— TASK DIRECTIONS —
Copy all entries without alteration and skip the pictures they hold.

——

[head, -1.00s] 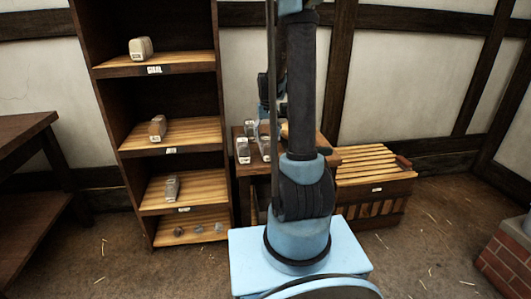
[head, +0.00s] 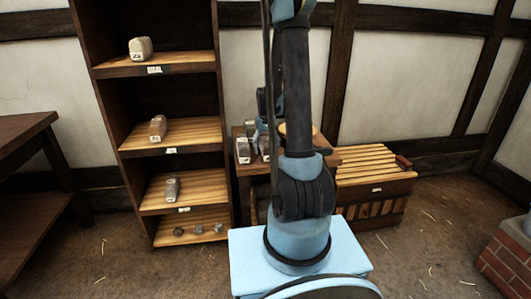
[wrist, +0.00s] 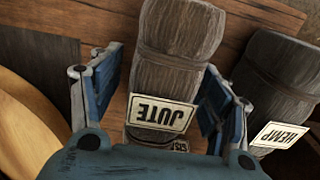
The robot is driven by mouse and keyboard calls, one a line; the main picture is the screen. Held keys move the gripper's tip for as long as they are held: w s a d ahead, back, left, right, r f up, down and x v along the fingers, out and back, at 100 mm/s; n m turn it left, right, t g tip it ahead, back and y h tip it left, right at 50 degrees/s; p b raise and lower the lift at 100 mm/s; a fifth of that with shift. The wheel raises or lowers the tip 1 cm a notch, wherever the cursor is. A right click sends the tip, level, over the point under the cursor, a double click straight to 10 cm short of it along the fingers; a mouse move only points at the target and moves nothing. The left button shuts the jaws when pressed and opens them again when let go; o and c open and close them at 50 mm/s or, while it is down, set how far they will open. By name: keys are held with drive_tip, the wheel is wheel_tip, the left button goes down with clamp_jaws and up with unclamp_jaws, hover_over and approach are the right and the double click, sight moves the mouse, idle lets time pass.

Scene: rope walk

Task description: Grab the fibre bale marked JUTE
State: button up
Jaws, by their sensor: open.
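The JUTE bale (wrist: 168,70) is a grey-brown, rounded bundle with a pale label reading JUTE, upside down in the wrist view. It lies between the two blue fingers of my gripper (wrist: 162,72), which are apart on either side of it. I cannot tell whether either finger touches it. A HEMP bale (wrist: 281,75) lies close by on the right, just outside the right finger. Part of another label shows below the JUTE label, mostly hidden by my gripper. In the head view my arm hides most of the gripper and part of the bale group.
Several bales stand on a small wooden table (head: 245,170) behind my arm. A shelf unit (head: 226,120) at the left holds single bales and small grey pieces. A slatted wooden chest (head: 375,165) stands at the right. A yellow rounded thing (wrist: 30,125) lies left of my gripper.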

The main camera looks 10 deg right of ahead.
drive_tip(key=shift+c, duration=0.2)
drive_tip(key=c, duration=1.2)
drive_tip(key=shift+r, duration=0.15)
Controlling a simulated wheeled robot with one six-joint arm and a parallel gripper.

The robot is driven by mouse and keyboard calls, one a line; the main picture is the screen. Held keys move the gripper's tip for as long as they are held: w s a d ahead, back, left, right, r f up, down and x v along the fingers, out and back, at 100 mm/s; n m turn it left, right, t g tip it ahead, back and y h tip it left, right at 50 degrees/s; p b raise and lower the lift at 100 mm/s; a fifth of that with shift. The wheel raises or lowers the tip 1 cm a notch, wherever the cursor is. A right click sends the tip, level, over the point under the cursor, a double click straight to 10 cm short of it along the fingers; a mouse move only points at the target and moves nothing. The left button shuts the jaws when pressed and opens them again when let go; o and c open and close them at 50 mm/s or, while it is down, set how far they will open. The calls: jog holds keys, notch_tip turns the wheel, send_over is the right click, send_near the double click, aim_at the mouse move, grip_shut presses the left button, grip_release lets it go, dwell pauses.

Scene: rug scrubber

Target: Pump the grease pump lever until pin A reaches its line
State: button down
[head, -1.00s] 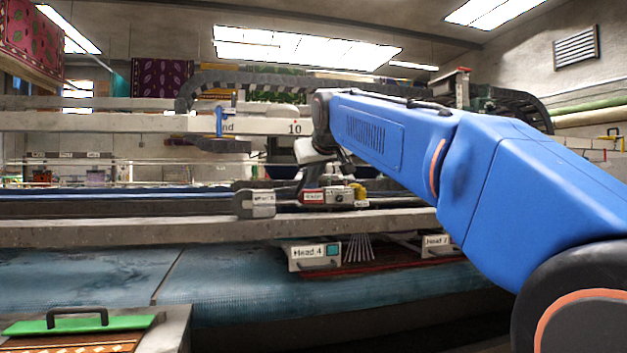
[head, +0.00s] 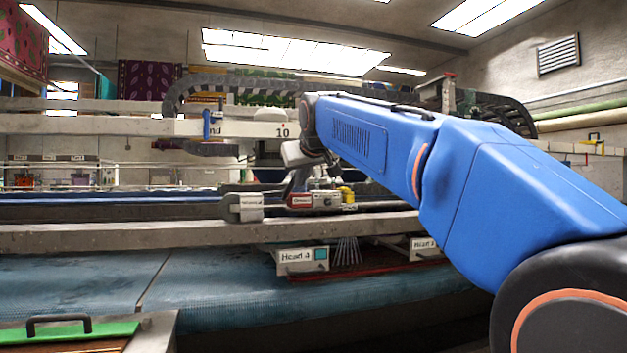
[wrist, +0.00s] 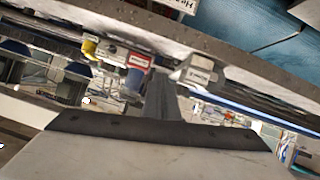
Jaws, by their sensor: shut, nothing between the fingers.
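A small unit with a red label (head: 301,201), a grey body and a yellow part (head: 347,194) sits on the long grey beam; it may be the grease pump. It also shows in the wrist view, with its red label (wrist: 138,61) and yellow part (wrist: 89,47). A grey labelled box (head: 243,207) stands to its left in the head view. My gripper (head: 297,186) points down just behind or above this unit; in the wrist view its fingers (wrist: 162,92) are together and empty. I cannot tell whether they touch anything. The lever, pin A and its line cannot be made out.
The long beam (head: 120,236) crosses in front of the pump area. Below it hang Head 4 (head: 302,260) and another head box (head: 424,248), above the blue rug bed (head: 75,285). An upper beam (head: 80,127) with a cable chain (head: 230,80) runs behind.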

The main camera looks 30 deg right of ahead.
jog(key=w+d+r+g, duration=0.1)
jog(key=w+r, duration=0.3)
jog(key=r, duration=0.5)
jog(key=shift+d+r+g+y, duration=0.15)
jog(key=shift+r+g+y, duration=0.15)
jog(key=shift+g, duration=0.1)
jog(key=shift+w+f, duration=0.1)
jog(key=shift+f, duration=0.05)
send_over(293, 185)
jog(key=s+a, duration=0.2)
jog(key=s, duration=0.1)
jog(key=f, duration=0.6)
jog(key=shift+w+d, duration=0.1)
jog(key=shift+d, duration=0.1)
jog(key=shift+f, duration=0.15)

——

— THE COMPLETED TASK —
[head, -1.00s] 
[head, +0.00s] 
[wrist, +0.00s] 
The robot is driven by mouse and keyboard calls, one a line; the main picture is the screen. Held keys move the gripper's tip for as long as they are held: w s a d ahead, back, left, right, r f up, down and x v along the fingers, out and back, at 100 mm/s; n m turn it left, right, t g tip it ahead, back and y h tip it left, right at 50 degrees/s; p b raise and lower the lift at 100 mm/s; a fifth of that with shift. The wheel raises or lowers the tip 1 cm a notch, wherever the cursor is. A right click sends the tip, level, over the point under the cursor, a double click straight to 10 cm short of it along the fingers; a mouse move only points at the target and moves nothing. The left button shuts the jaws when pressed and opens them again when let go; o and c open and close them at 50 mm/s or, while it is down, set how far they will open. By name: keys are held with drive_tip, the wheel is wheel_tip, the left button goes down with clamp_jaws and up with unclamp_jaws, hover_over and approach are the right and the double click, sight moves the mouse, idle lets time pass.

Scene: rope walk

Task description: Grab the fibre bale marked JUTE
State: button up
Jaws, by their sensor: open.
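The JUTE bale (wrist: 168,70) is a grey-brown, rounded bundle with a pale label reading JUTE, upside down in the wrist view. It lies between the two blue fingers of my gripper (wrist: 162,72), which are apart on either side of it. I cannot tell whether either finger touches it. A HEMP bale (wrist: 281,75) lies close by on the right, just outside the right finger. Part of another label shows below the JUTE label, mostly hidden by my gripper. In the head view my arm hides most of the gripper and part of the bale group.
Several bales stand on a small wooden table (head: 245,170) behind my arm. A shelf unit (head: 226,120) at the left holds single bales and small grey pieces. A slatted wooden chest (head: 375,165) stands at the right. A yellow rounded thing (wrist: 30,125) lies left of my gripper.

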The main camera looks 10 deg right of ahead.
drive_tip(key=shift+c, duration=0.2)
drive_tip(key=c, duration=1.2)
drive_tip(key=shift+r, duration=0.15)
Controlling a simulated wheeled robot with one six-joint arm and a parallel gripper.

The robot is driven by mouse and keyboard calls, one a line; the main picture is the screen. Held keys move the gripper's tip for as long as they are held: w s a d ahead, back, left, right, r f up, down and x v along the fingers, out and back, at 100 mm/s; n m turn it left, right, t g tip it ahead, back and y h tip it left, right at 50 degrees/s; p b raise and lower the lift at 100 mm/s; a fifth of that with shift. The wheel raises or lowers the tip 1 cm a notch, wherever the cursor is. A right click sends the tip, level, over the point under the cursor, a double click straight to 10 cm short of it along the fingers; a mouse move only points at the target and moves nothing. The left button shuts the jaws when pressed and opens them again when let go; o and c open and close them at 50 mm/s or, while it is down, set how far they will open. The calls: jog holds keys, notch_tip turns the wheel, send_over is the right click, send_near the double click, aim_at the mouse move, grip_shut presses the left button, grip_release lets it go, dwell pauses.

Scene: rug scrubber

Target: Pump the grease pump lever until pin A reaches its line
State: button down
[head, -1.00s] 
[head, +0.00s] 
[wrist, +0.00s] 
Jaws, by their sensor: shut, nothing between the fingers.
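A small unit with a red label (head: 301,201), a grey body and a yellow part (head: 347,194) sits on the long grey beam; it may be the grease pump. It also shows in the wrist view, with its red label (wrist: 138,61) and yellow part (wrist: 89,47). A grey labelled box (head: 243,207) stands to its left in the head view. My gripper (head: 297,186) points down just behind or above this unit; in the wrist view its fingers (wrist: 162,92) are together and empty. I cannot tell whether they touch anything. The lever, pin A and its line cannot be made out.
The long beam (head: 120,236) crosses in front of the pump area. Below it hang Head 4 (head: 302,260) and another head box (head: 424,248), above the blue rug bed (head: 75,285). An upper beam (head: 80,127) with a cable chain (head: 230,80) runs behind.

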The main camera looks 30 deg right of ahead.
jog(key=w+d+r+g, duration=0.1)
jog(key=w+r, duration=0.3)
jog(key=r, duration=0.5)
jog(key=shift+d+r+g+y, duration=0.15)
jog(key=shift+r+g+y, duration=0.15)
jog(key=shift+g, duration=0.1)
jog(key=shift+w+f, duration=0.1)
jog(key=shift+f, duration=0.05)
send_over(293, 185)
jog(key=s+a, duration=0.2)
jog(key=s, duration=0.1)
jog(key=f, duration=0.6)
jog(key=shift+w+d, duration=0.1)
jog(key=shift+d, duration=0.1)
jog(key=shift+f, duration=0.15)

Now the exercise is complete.